John Kennedy’s ‘The Smokestack Horror’ is set in the modern day and is set in a high school where there is a new report that a teacher has had a nervous breakdown, screaming about “…[K]ids being in league with worms…”. This is deemed sufficient reason enough for the investigators to visit the school and attempt to find out what is going on. The problem is that from almost any angle, this would be all but impossible. The investigators have to come up with a reason why they would on school grounds let alone be investigating given the school is unlikely to let anyone lacking any kind of authority just wander around. That said, once a means has been found, there are still plenty of human obstacles in the way before the investigators can unearth what is going on and the horror is reasonably handled.
The tone is turbo-charged by Oscar Rios and Walter Attridge in their modern set scenario, ‘Halloween Candy’. The investigators are agents of the newly formed Department of Homeland Security who on Halloween are suddenly given a new assignment – go to the town of Cogan Springs and determine who has been ordering rare compounds that can be combined to produce a dangerous drug and why. This is not so much a scenario of ‘Survival Horror’ as ‘Action Horror’, unashamedly and unsubtly so, one that would make for an all action ‘Night at the Opera’ for Pagan Publishing's Delta Green. That is if the investigators survive and the world does not end…
Simon Yee’s ‘Enter the Gaijin’ is also a modern set scenario, but one that makes use of the supplement Secrets of Japan rather than Cthulhu Now. It is thus a rare incidence of scenario using that supplement. Beginning with a series of home invasions and a bank robbery, it takes the investigators from Arkham, Massachusetts to Japan and suitable for investigators who are Federal agents, so as with ‘Halloween Candy’, would with Pagan Publishing’s Delta Green. Although short, it involves some solid investigation and unlike several of the other entries in Halloween Horror 2 does not overdo the horror.
Rounding the supplement is ‘A Ring of Toadstools’, a Cthulhu Dark Ages scenario by Oscar Rios. The scenario can take place anywhere in the British Isles, but has an obviously Celtic feel to it, involving as it does faery folklore. The investigators are visitors to Sogailraugh and so are invited to participate in the town’s All Hallows Festival. This gives them the opportunity to interact with the inhabitants before events take a strange turn. Noreen, the daughter of the local lord and lady is to be christened on the day, but her mother claims that she has been kidnapped! The player characters need to take all of folklore to heart if they are to find out what happened to Noreen and get her back. In some ways this feels like a Dungeons & Dragons scenario given its fantastical rather than Mythos elements, but in places it is no less horrifying and in comparison to many of the scenarios in the anthology, ‘A Ring of Toadstools’ is the most rounded out piece in the book. If there is an issue with the scenario, it is its lack of Mythos content and it is the lack of parallels drawn between the folklore and the Mythos. Otherwise, ‘A Ring of Toadstools’ at least brings Halloween Horror 2 to a satisfying close.

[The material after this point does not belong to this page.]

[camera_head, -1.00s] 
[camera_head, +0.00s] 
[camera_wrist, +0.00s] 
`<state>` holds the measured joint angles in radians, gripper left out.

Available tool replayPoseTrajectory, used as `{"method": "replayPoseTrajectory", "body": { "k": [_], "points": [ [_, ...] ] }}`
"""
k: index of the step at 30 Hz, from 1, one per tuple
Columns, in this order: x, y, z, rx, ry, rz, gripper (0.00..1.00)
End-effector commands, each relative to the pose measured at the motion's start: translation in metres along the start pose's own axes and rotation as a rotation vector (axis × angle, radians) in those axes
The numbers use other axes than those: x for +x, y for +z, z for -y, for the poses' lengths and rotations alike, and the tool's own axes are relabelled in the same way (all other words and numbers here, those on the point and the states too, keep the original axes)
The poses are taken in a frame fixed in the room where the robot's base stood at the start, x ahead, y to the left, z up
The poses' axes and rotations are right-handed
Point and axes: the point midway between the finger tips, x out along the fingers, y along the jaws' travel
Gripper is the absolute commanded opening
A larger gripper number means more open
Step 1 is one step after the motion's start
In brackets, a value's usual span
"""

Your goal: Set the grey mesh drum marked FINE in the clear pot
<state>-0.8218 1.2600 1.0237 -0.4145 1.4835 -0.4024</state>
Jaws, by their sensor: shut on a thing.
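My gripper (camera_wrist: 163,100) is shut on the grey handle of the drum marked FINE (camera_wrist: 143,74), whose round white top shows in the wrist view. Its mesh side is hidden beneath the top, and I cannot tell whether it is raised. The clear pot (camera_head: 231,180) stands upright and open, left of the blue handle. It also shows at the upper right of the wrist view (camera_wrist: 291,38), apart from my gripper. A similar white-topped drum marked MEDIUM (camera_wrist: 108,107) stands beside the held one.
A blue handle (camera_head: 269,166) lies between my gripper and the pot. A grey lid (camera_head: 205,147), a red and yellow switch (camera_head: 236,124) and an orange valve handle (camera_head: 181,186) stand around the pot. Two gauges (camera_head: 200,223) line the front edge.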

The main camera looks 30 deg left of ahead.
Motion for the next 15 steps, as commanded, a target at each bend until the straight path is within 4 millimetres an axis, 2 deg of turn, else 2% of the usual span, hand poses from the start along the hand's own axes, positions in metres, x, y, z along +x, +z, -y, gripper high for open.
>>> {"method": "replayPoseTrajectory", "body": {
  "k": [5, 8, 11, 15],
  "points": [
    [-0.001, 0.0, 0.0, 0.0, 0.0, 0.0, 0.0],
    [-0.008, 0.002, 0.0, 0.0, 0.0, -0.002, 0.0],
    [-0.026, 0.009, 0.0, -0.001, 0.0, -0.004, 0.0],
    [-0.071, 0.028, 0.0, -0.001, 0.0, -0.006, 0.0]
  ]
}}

Physically, Halloween Horror 2 is simply laid out and simply uninteresting. The editing is imperfect, but not exceptionally so… Only ‘A Ring of Toadstools’ is illustrated, but again, not to any great standard. Then again, the standards for the Miskatonic University Library Association series of monographs is not high.
Unfortunately, there is little to really to distinguish Halloween Horror 2 from any other Miskatonic University Library Association Monograph. Too many of the scenarios need work, especially in their hooks, which at best makes Halloween Horror 2: Eight Horrors for One Special Night something for a Keeper to tinker with.